The move, which PNGRB said is aimed at reducing the cost of gas transportation for consumers further away from sources of gas, effectively seeks to levy a weighted average tariff of 14 pipelines — clubbed as the national gas grid — to its users, even if they use only one of these pipelines. Another complication stems from the fact that four of these 14 pipelines have been handed out after a tariff-based competitive bidding process, with the result that forced changes to the tariff structure now effectively raises question marks over the sanctity of the bidding process, multiple stakeholders indicated. There is also the issue of the lack of clarity of settlement matters owing to “the complex revenue settlement” to the pipeline operators, which the regulator has left to be thrashed out by the service providers themselves.

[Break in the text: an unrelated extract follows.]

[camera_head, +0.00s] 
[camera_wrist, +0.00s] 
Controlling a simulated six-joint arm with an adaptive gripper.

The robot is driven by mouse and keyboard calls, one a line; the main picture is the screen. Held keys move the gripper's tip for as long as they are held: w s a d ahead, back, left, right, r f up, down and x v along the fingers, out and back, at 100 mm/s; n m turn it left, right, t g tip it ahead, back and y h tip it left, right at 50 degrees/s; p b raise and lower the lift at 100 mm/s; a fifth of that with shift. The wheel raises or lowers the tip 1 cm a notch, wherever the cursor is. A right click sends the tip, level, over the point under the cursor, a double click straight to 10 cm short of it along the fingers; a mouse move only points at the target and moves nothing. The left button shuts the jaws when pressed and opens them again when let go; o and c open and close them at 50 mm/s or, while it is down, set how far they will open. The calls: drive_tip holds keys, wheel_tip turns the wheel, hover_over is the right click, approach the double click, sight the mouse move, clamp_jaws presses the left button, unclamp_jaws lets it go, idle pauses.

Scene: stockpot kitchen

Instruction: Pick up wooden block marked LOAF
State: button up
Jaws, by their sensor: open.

Most stakeholders — as is indicative from a majority of the 100-odd stakeholders who sent in their comments to the PNGRB on the draft regulation — have expressed the view that the new tariffs would lead to higher costs of gas transportation for industries located near the sources of gas, including LNG terminals on the west coast of India. Fertiliser producers and power plants are among key users of natural gas located close to injection points of natural gas. The Fertilizer Ministry has also in comments on the draft regulations noted that an increase in the landed cost of natural gas would likely lead to an increase in the subsidy burden of the government. “… any upward revision in pipeline tariff will lead to an increase in the delivered cost of gas to the urea manufacturing units resulting in increased subsidy burden on the government,” said the Union Fertilizer Ministry in its comments on the regulations.

The Fertiliser Association of India noted in its comments that the new system would likely raise the cost of plants producing 15 million tonnes of urea per annum by over Rs 400 crore. National Fertilizers Ltd noted that under the new regime existing customers in the second zone would also cross-subsidise costumers utilising higher tariff pipelines. Since the new norms are set to be revenue-neutral for pipelines, any rise in volumes on higher tariff pipelines would have to be borne by the entire system, experts noted.

A government official said the Petroleum Ministry was currently studying the regulations and had not received any representations by industry regarding the new regulations. The official did note that there were significant legal issues that could arise due to the new regulations including the issues of the sanctity of existing contracts and the bidding process for bid out pipelines.

Industry sources noted that it was likely that the new regulations would be challenged by industry players negatively affected by the new tariff regime. Experts also said that industry players seeking legal remedies against the new tariff system may raise the issue that the post of member (legal) on the board has been vacant since March 30. The Supreme Court recently suspended the functioning of the Central Electricity Regulatory Commission until it appoints a member (legal). An emailed request for comments to PNGRB on these issues was unanswered.